======== TASK DATA

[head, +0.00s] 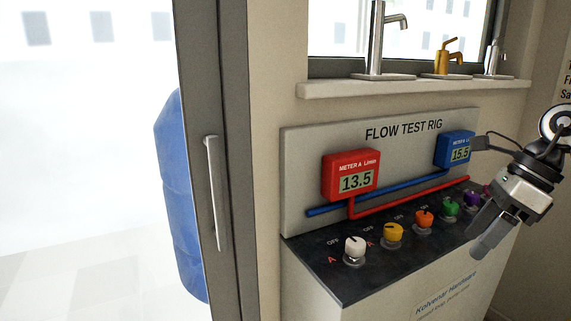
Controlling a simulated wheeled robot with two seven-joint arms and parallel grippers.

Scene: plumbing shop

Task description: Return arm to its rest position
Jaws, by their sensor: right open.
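My right gripper (477,197) is at the right side of the head view, in front of the right end of the flow test rig (300,160). Its two fingers are spread wide apart and nothing shows between them as held. The purple knob (471,199) appears behind the gap between the fingers; I cannot tell whether a finger touches it. My right arm comes in from the right edge. My left gripper is not in view.
The rig has a red meter (350,175) reading 13.5, a blue meter (455,149) reading 15.5, and several knobs, including a white knob (355,247). Taps stand on the sill (420,87) above. A glass door (214,190) is at left, with a blue object (180,210) behind it.

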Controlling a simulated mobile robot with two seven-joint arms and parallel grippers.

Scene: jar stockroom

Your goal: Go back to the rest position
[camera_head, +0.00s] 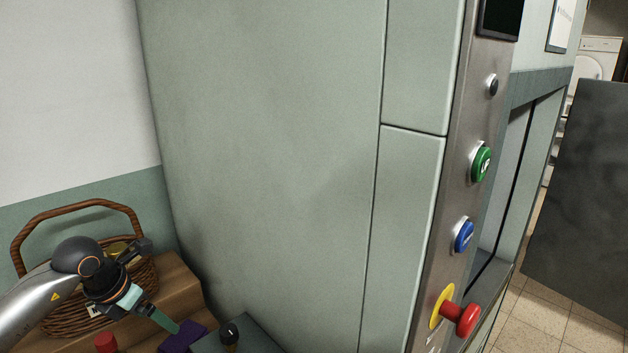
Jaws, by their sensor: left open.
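My left gripper (162,283) comes in from the lower left. It is open, with its fingers spread apart and nothing seen between them. It is in front of a wicker basket (75,318) with an arched handle, above a wooden surface. One finger reaches down toward a purple item on that surface; whether they touch cannot be told. My right gripper is not in view.
A large grey-green cabinet (270,150) fills the middle. Its panel carries a green button (481,164), a blue button (464,236) and a red knob (462,318). The wooden shelf (178,283) holds a purple item (184,337) and a red item (106,343). A dark panel (585,200) stands at right over tiled floor.

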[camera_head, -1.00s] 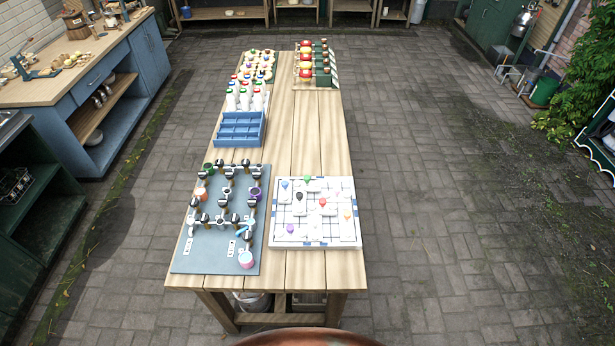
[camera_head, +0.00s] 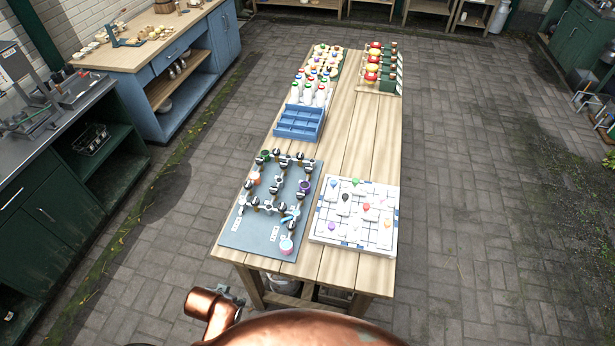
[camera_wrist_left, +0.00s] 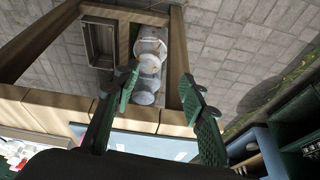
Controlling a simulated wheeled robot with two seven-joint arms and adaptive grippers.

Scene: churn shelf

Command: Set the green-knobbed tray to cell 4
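The green-knobbed tray (camera_head: 355,183) is a small white piece near the far edge of a white gridded board (camera_head: 338,242), on the near right of the wooden table. Other white pieces with black, red, pink, orange, purple and blue knobs share the board. In the left wrist view my left gripper (camera_wrist_left: 160,92) is open, its green-padded fingers apart with nothing gripped between them. It is close to the table's near edge, away from the tray. In the head view only a copper part of my arm shows at the bottom; neither gripper shows there.
A grey board (camera_head: 262,245) with black-and-white fittings and cups lies left of the gridded board. Behind it are a blue crate (camera_head: 300,124) and white bottles (camera_head: 307,95). Under the table are pale containers (camera_wrist_left: 150,55). Floor right of the table is clear.

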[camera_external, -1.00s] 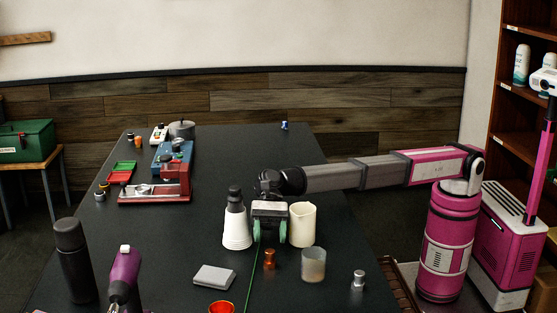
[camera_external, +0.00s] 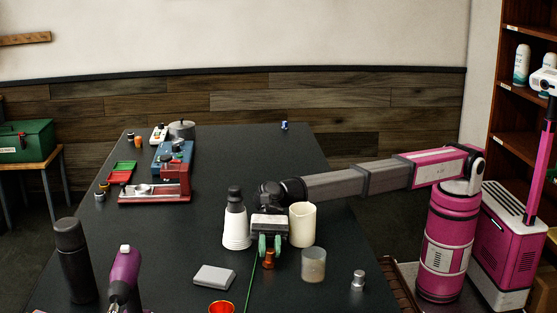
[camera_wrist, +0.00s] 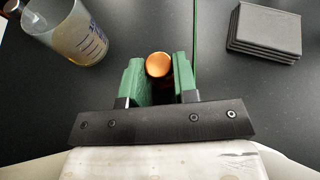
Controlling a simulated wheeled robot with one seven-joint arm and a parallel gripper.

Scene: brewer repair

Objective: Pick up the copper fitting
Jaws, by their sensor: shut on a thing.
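The copper fitting (camera_external: 269,261) stands upright on the dark table, left of a frosted beaker. In the wrist view its round copper top (camera_wrist: 158,65) sits between the two green fingers. My gripper (camera_external: 270,246) is low over the table, shut on the fitting, with its green fingertips at the fitting's upper part. In the wrist view my gripper (camera_wrist: 160,80) has one finger on each side of the fitting. The fitting's lower part shows below the fingers in the external view.
The frosted beaker (camera_external: 313,264) stands close right of the fitting. A thin green line (camera_external: 252,281) runs just left of the fitting. A grey box (camera_external: 214,277) lies further left.

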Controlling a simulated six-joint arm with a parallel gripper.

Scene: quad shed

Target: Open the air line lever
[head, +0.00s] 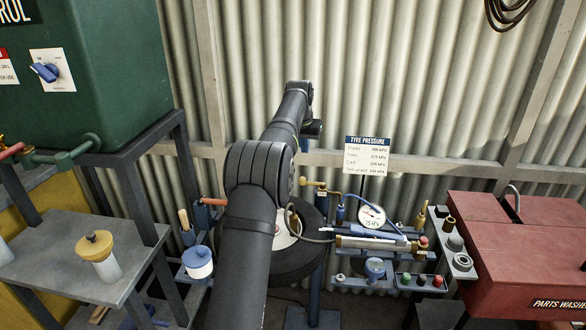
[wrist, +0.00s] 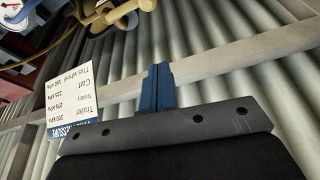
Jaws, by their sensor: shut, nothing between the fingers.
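A small yellow-brass lever or fitting (head: 312,184) stands on the air line, just right of my arm in the head view, above a dark wheel and beside a blue fitting. No label shows that it is the air line lever. Yellow-tan parts (wrist: 108,14) show at the top of the wrist view, probably the same fitting. My gripper (wrist: 157,68) is shut and empty, its blue fingers together in front of the corrugated wall and apart from the yellow parts. In the head view, the gripper is not clear behind the dark arm.
A tyre pressure sign (head: 367,157) hangs on the wall rail, also in the wrist view (wrist: 72,98). A dial gauge (head: 372,216) and blue hose are right of the fitting. A red parts washer (head: 520,235) stands right, a green tank (head: 95,70) left. The wall limits room behind.

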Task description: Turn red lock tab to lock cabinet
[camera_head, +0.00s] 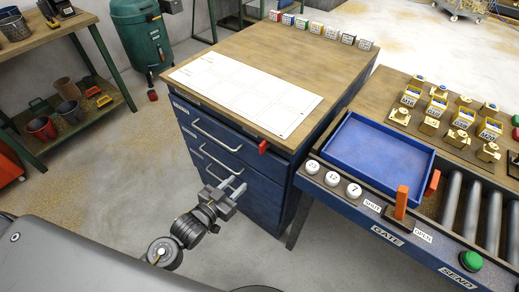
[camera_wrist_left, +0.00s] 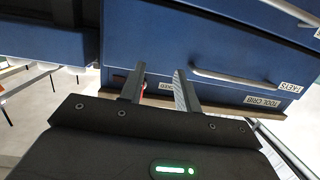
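The red lock tab (camera_head: 263,146) sits at the top front edge of the blue cabinet (camera_head: 262,192), near its right corner. My left gripper (camera_head: 238,184) is below and to the left of the tab in the head view, in front of the drawers, apart from the tab. In the left wrist view its two fingers (camera_wrist_left: 158,74) stand apart with nothing held between them. A sliver of red, likely the tab (camera_wrist_left: 144,88), shows beside the left finger, mostly hidden by it. A small label (camera_wrist_left: 166,86) shows between the fingers, partly hidden. My right gripper is not in view.
Drawer handles (camera_head: 217,135) stick out from the cabinet front. To the right, a conveyor station holds a blue tray (camera_head: 375,160), an orange gate lever (camera_head: 401,202) and a green button (camera_head: 471,260). A white sheet (camera_head: 247,92) lies on the cabinet top.

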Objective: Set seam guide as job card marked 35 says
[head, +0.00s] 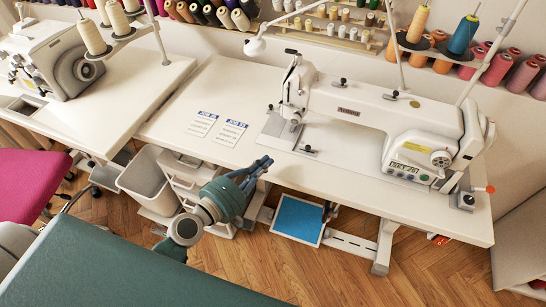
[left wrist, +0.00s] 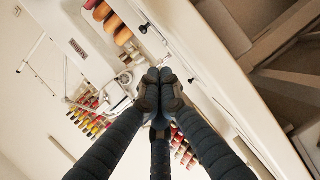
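Two white job cards with blue headers lie on the table left of the sewing machine (head: 352,108): a left card (head: 203,123) and a right card (head: 230,132). Their numbers are too small to read surely. A small metal piece with a dark knob (head: 306,150), perhaps the seam guide, sits on the table near the machine's needle end. A small panel reading something like "SET 25" (head: 410,173) is on the machine's right end. My left gripper (head: 262,164) is at the table's front edge, below the cards; its fingertips meet in the left wrist view (left wrist: 160,82), with nothing seen between them. My right gripper is out of view.
A second machine (head: 55,62) stands on the table at left. Thread spools (head: 464,36) rise behind the main machine. Below the table are a grey bin (head: 150,180) and a blue panel (head: 298,218). A green surface (head: 110,268) fills the lower left.

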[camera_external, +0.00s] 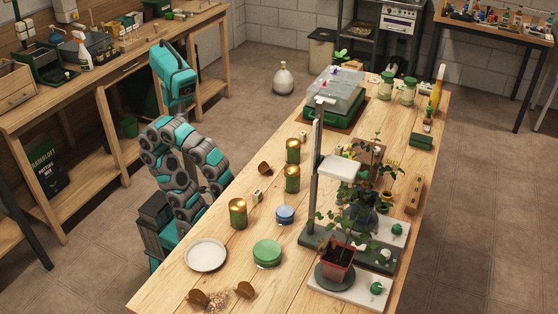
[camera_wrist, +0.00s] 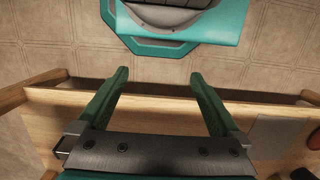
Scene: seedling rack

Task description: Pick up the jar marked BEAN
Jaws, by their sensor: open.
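Two clear jars with pale green lids, one on the left (camera_external: 385,86) and one on the right (camera_external: 408,91), stand upright at the far end of the long wooden table. Several dark green canisters with gold lids, a back one (camera_external: 292,151), a middle one (camera_external: 292,179) and a front one (camera_external: 238,214), stand on the table's left side. No BEAN marking can be read on any of them. My gripper (camera_wrist: 158,78) is open and empty in the wrist view, its two green fingers apart. No jar shows between them. My arm is folded at the table's left side.
The long table (camera_external: 180,285) also holds a white plate (camera_external: 206,255), a green round tin (camera_external: 267,253), a blue tin (camera_external: 285,214), a potted plant (camera_external: 337,265) on a stand and a clear-lidded propagator (camera_external: 336,90). A workbench (camera_external: 120,68) stands at the left.

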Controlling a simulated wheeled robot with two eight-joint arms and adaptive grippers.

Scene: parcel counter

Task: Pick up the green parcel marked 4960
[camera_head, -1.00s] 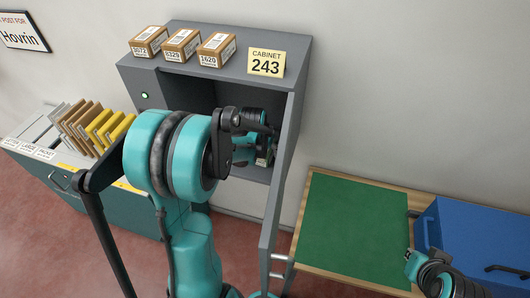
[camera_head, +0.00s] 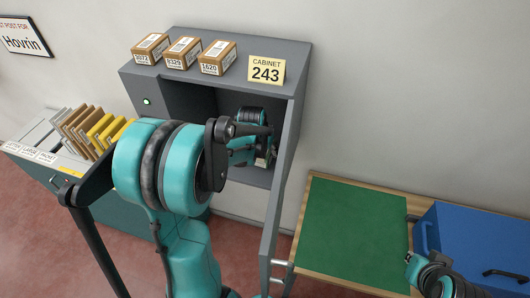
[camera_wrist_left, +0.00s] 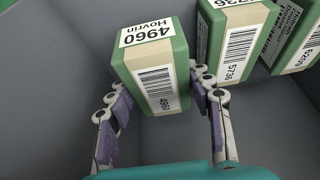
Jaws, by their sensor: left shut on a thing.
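The green parcel marked 4960 (camera_wrist_left: 153,70), with a cream label side, a barcode and the name Hovrin, stands inside the grey cabinet in the left wrist view. My left gripper (camera_wrist_left: 165,108) has a finger on each side of it and is shut on it. In the head view my left arm reaches into the open cabinet (camera_head: 289,125), and the wrist (camera_head: 247,138) hides most of the inside. My right gripper (camera_head: 412,262) is at the lower right by the green mat; its jaw state is unclear.
Close to the right of the held parcel are green parcels 5736 (camera_wrist_left: 228,45) and another (camera_wrist_left: 296,38). The cabinet door (camera_head: 271,225) stands open. Brown boxes (camera_head: 183,53) sit on top. A green mat (camera_head: 350,230) lies clear beside a blue bin (camera_head: 475,245).

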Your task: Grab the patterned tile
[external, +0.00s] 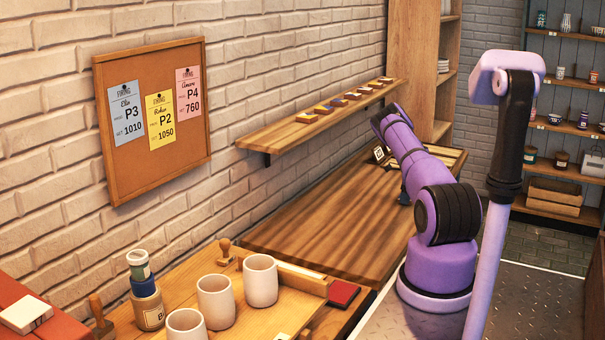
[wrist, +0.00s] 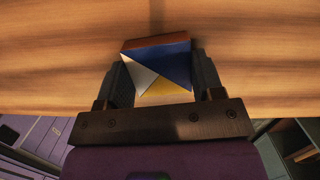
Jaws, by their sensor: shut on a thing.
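The patterned tile (wrist: 165,62) is in the wrist view, with blue, white and yellow triangles on its face and a reddish-brown edge at the far side. My gripper (wrist: 158,76) is shut on it, with one black finger against each side. The wooden table (wrist: 60,50) lies beyond the tile. In the external view my gripper (external: 404,195) is a small dark shape low over the wooden table (external: 335,225). I cannot make out the tile there, and I cannot tell whether it touches the table.
A small dark-framed item (external: 380,152) stands at the table's back, close to my arm. A wall shelf (external: 290,127) carries several small coloured blocks. A wooden tray (external: 210,268) with several white cups is in front. The table's middle is clear.

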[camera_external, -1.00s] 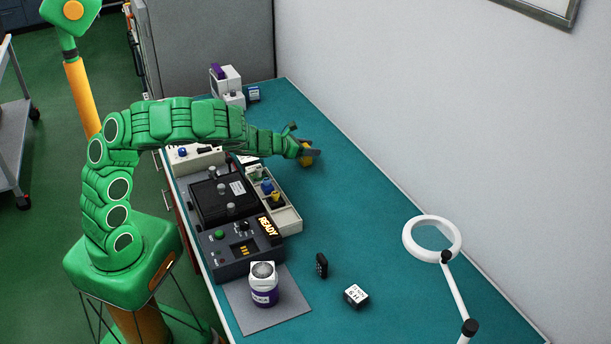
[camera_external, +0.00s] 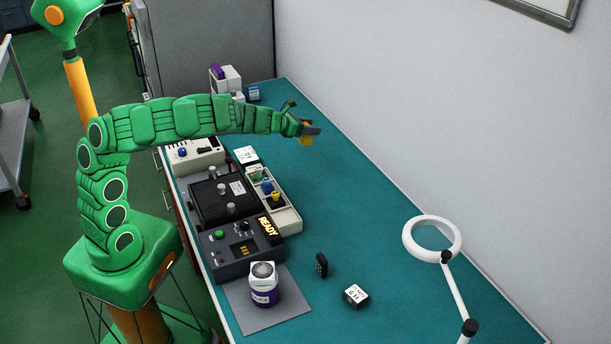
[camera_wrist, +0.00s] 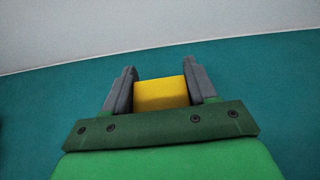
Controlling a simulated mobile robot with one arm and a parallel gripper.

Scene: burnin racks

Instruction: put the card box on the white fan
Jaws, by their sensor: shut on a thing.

================

JOB: Quote only what lies between the first line of the records and the line containing "Task description: Return", please, including both lines and excluding images.

RIGHT ANSWER:
[head, +0.00s] 
Controlling a simulated wheeled robot with two seven-joint arms and parallel grippers.

Scene: plumbing shop

Task description: Return arm to its rest position

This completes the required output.